## JOB
With all pictures omitted, return verbatim the lines from the beginning of the records below through the line containing "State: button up".

## DATA TO PROCESS
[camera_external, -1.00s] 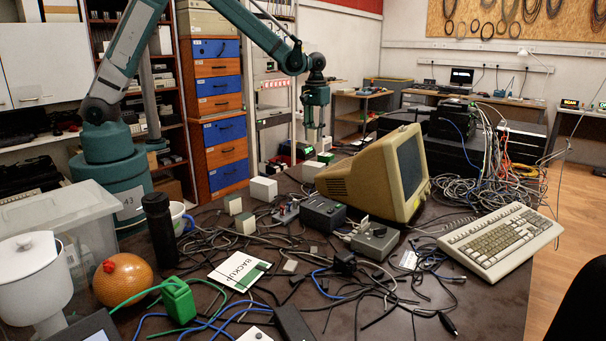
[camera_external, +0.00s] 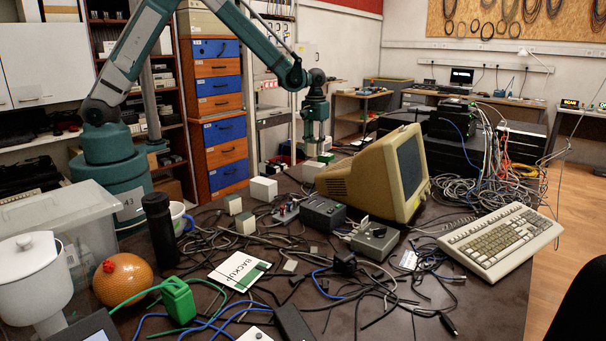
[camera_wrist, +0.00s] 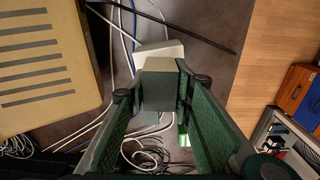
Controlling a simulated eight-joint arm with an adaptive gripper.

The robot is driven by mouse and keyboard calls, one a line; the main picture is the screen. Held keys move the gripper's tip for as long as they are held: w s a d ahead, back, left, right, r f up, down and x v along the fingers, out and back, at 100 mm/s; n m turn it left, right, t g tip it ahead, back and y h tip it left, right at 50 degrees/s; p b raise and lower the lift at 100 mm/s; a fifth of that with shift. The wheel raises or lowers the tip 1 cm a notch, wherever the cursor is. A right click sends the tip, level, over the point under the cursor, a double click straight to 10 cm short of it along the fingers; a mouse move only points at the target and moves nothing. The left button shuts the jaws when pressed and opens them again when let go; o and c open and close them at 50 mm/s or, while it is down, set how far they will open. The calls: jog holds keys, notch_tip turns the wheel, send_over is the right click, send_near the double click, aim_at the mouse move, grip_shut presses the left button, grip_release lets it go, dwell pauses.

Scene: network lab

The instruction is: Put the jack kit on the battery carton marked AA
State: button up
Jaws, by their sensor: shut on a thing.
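My gripper (camera_external: 314,150) points down over the far part of the dark table. In the wrist view my gripper (camera_wrist: 160,95) is shut on a small grey box (camera_wrist: 157,92), which I take to be the jack kit; no lettering shows on it. Beyond it in that view lies a white carton (camera_wrist: 165,50), partly hidden by the held box. No AA mark is readable on either, so I cannot tell which is the marked one.
The beige monitor (camera_external: 382,170) stands close on the right of my gripper. Two small boxes (camera_external: 233,204), dark devices (camera_external: 323,213) and many cables lie nearer the front. The drawer tower (camera_external: 220,110) stands at the left.

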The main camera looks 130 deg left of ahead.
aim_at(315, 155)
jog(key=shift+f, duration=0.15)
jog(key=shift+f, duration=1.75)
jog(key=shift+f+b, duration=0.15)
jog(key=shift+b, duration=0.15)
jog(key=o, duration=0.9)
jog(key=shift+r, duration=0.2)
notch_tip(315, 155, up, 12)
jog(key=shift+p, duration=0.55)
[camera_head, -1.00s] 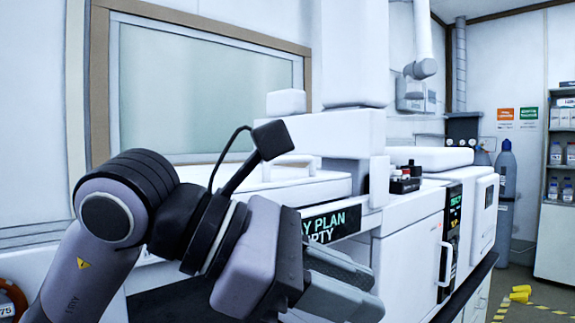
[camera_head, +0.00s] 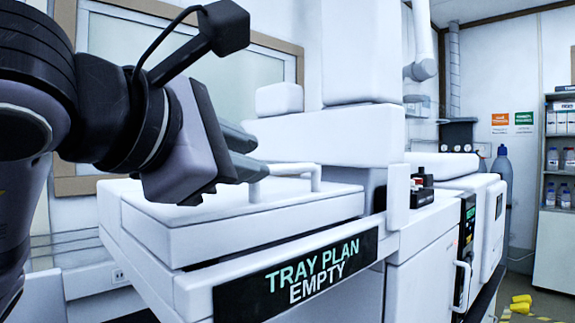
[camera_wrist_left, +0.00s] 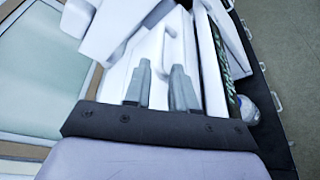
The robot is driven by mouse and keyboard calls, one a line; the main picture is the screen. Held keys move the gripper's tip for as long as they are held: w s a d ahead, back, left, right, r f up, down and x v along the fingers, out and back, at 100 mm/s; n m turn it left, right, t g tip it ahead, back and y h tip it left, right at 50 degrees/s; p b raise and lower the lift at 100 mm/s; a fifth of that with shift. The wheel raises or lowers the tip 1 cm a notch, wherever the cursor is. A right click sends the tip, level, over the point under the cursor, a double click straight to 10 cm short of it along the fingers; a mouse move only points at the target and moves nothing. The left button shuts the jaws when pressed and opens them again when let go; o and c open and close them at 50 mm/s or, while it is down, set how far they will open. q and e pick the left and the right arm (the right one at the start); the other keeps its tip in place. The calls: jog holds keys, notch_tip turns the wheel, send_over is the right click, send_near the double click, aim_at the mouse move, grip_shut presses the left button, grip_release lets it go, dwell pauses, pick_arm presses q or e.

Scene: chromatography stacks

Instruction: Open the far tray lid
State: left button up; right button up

## TASK OUTPUT
[camera_external, -1.00s] 
[camera_external, +0.00s] 
[camera_wrist, +0.00s] 
Controlling a simulated eight-joint arm with an adaptive gripper.

The robot is driven by mouse and keyboard calls, one a line; the main picture is the screen. Held keys move the gripper's tip for as long as they are held: w s a d ahead, back, left, right, r f up, down and x v along the fingers, out and back, at 100 mm/s; n m turn it left, right, t g tip it ahead, back and y h tip it left, right at 50 degrees/s; p b raise and lower the lift at 100 mm/s; a fifth of that with shift. The wheel raises or lowers the tip 1 cm a notch, wherever the cursor is. A right click sends the tip, level, over the point under the cursor, a double click straight to 10 cm short of it along the fingers; a mouse move only points at the target and moves nothing. The left button shuts the jaws when pressed and opens them again when let go; o and c open and close them at 50 mm/s or, while it is down, set how far they will open. The calls: jog holds keys, notch_tip turns the wheel, send_over is the right click, send_near the double click, aim_at the mouse move, grip_shut presses the left button, grip_release lets it go, dwell pauses.

Scene: network lab

The instruction is: Put the jack kit on the battery carton marked AA
State: button up

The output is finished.